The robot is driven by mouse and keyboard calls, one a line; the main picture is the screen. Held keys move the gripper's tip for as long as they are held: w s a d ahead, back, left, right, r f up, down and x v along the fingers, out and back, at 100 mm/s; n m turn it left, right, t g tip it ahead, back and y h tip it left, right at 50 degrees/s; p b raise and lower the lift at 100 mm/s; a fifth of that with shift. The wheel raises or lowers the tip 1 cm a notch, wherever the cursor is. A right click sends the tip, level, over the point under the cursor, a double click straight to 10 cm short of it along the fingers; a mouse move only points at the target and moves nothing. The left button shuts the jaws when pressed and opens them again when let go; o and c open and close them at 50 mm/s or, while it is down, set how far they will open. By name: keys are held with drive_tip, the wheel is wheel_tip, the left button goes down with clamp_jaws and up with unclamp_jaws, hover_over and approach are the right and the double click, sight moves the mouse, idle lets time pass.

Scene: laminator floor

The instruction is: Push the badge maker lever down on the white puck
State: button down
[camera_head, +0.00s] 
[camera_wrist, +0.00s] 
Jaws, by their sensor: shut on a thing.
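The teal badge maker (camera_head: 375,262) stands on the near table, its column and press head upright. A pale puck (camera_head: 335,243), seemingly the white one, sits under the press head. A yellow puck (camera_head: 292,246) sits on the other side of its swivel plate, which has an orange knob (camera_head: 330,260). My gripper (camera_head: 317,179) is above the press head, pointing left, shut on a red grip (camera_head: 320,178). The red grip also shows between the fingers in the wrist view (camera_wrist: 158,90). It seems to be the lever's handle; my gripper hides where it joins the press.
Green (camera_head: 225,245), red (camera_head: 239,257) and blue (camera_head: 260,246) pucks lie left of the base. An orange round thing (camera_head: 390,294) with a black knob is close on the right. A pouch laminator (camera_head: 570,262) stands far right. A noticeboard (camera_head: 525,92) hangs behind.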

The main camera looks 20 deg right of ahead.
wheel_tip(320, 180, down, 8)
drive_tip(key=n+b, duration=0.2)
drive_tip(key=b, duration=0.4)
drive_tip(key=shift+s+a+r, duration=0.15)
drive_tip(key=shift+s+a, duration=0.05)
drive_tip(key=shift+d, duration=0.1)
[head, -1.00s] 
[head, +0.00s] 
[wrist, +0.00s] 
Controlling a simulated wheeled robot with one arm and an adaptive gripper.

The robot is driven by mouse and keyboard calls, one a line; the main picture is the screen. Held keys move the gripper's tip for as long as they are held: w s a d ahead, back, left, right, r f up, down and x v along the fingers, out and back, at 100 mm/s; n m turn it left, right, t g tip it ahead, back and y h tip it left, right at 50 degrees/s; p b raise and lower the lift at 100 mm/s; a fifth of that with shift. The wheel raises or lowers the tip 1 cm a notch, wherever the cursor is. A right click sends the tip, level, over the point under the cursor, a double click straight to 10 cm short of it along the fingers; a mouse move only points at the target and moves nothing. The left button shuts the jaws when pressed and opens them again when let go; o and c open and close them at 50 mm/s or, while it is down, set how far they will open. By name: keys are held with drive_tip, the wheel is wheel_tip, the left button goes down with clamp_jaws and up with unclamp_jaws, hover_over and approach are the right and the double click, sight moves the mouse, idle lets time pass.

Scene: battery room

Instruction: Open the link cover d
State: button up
--------------------------------------------------
● **Requirements**:
All lines above containing the string "Scene" are to be collected.

● **Result for this task**:
Scene: laminator floor
Scene: battery room

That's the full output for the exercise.